## BEGIN

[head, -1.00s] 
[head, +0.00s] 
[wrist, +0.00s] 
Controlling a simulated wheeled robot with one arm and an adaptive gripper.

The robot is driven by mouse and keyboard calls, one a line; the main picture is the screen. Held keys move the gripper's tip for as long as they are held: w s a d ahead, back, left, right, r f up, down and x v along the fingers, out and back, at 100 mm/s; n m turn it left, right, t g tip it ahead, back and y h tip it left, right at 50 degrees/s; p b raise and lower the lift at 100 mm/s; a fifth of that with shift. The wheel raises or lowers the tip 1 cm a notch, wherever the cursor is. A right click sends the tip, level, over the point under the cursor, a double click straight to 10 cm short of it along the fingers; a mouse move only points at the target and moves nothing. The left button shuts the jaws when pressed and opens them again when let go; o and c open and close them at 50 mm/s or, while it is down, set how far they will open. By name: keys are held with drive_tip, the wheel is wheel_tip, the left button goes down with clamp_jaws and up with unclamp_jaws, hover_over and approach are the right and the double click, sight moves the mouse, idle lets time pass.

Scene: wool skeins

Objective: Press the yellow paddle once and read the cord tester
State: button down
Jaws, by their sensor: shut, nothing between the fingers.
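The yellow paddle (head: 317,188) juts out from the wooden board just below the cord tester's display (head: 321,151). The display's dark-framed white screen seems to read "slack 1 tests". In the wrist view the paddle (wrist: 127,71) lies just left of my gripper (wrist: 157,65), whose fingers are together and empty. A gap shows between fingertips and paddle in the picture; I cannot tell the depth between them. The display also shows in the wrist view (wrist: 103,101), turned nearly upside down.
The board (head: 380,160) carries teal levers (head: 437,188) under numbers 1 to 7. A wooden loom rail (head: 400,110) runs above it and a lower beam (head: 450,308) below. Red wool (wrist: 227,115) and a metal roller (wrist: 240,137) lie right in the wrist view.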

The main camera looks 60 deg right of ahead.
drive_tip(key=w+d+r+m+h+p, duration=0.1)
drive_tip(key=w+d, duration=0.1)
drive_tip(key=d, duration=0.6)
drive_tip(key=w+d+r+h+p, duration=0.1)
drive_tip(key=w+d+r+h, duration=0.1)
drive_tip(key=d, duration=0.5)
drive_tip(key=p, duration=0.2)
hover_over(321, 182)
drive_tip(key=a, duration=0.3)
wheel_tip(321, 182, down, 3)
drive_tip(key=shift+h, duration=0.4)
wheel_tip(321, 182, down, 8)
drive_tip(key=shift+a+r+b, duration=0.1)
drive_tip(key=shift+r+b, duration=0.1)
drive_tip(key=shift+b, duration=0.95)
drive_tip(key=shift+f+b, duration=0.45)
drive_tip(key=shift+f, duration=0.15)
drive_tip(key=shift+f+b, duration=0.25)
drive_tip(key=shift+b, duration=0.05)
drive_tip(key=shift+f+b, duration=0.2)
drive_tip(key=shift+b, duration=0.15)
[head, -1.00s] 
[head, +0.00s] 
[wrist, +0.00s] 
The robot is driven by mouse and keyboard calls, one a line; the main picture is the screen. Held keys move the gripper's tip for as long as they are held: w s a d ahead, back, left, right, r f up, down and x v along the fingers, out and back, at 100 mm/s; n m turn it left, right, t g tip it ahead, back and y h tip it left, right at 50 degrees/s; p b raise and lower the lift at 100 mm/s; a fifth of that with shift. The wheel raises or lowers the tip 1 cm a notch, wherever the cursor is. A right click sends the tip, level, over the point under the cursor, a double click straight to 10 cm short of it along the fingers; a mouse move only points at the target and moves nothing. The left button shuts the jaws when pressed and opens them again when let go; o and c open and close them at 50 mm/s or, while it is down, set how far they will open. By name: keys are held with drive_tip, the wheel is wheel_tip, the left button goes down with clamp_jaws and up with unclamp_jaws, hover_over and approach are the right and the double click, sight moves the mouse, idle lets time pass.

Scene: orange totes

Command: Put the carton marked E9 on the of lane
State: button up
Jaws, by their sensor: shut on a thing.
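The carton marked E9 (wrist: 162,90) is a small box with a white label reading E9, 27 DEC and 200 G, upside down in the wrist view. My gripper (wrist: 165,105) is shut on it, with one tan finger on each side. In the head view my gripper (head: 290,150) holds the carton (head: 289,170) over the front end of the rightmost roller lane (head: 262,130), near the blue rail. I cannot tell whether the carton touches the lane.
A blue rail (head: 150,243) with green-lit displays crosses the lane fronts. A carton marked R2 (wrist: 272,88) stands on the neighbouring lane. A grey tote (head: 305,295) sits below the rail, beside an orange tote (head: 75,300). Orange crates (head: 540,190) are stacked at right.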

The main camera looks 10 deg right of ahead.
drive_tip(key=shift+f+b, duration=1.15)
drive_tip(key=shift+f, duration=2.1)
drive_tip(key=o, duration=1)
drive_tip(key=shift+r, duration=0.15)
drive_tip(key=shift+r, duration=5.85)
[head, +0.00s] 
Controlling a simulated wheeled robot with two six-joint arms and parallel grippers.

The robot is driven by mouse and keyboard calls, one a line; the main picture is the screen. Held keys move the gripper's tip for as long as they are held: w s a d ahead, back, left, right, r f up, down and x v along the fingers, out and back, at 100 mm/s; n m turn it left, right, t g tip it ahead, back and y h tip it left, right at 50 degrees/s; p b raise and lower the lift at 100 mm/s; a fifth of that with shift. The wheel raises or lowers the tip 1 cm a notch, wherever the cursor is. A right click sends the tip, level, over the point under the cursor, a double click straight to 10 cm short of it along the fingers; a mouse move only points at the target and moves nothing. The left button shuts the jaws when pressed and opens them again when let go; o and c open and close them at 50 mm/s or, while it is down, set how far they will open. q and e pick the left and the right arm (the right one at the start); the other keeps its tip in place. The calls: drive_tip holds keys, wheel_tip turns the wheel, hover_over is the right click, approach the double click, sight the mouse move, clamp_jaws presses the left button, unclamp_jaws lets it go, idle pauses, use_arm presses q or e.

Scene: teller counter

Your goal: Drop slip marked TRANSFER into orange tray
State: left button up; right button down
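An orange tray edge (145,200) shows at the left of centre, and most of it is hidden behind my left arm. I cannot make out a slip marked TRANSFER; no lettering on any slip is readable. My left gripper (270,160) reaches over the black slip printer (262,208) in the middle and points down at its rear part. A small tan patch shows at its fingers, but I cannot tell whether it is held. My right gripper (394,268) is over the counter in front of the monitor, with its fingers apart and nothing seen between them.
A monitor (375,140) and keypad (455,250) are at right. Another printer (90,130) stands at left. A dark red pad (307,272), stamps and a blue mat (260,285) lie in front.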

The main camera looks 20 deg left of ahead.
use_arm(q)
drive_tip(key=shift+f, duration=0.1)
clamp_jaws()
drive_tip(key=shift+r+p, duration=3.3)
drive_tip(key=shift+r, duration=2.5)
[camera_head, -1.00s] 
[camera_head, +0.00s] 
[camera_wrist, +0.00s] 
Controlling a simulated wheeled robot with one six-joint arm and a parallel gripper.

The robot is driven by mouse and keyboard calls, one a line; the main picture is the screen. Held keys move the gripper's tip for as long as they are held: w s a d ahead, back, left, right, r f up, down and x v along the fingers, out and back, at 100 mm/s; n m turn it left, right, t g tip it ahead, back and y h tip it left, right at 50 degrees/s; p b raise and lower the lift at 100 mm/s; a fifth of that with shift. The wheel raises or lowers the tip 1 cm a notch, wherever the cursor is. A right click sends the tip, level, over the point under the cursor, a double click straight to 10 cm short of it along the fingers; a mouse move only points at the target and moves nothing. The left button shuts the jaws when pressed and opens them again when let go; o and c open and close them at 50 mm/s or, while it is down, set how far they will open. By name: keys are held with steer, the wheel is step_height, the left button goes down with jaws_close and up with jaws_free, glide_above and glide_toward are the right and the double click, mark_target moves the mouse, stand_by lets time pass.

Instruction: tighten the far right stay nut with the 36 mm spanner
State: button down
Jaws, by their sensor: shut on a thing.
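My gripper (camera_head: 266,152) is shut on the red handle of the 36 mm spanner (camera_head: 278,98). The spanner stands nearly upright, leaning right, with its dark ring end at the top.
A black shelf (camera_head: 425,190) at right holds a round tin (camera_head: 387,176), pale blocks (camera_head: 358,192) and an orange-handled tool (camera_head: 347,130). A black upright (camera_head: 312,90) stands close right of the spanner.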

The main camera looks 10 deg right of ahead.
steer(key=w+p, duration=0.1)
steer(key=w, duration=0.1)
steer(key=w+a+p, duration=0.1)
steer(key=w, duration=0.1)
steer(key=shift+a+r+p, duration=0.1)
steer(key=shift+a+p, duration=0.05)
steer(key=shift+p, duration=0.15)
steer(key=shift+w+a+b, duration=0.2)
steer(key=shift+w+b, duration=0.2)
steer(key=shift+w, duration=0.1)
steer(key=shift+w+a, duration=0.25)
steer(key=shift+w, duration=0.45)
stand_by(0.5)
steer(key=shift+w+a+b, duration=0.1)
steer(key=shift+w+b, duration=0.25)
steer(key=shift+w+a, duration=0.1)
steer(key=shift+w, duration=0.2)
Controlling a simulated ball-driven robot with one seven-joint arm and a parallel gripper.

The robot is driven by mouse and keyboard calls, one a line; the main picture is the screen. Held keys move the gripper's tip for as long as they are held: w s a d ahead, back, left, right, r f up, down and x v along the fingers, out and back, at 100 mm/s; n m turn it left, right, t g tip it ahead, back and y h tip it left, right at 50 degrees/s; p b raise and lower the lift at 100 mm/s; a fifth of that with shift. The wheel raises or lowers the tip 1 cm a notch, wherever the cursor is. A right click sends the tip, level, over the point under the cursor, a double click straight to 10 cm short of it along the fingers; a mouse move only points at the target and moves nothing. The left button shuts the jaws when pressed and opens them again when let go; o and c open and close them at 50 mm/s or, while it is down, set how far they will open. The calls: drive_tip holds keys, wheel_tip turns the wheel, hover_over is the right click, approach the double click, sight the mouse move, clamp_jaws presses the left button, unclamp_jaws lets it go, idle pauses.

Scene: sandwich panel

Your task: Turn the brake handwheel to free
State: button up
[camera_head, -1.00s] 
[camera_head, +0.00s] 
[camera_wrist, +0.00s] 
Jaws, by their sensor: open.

## END

§ **Aim of the task**
Collect the lines of the records that include the string "wheeled".

§ **The solution**
Controlling a simulated wheeled robot with one arm and an adaptive gripper.
Controlling a simulated wheeled robot with two six-joint arms and parallel grippers.
Controlling a simulated wheeled robot with one six-joint arm and a parallel gripper.

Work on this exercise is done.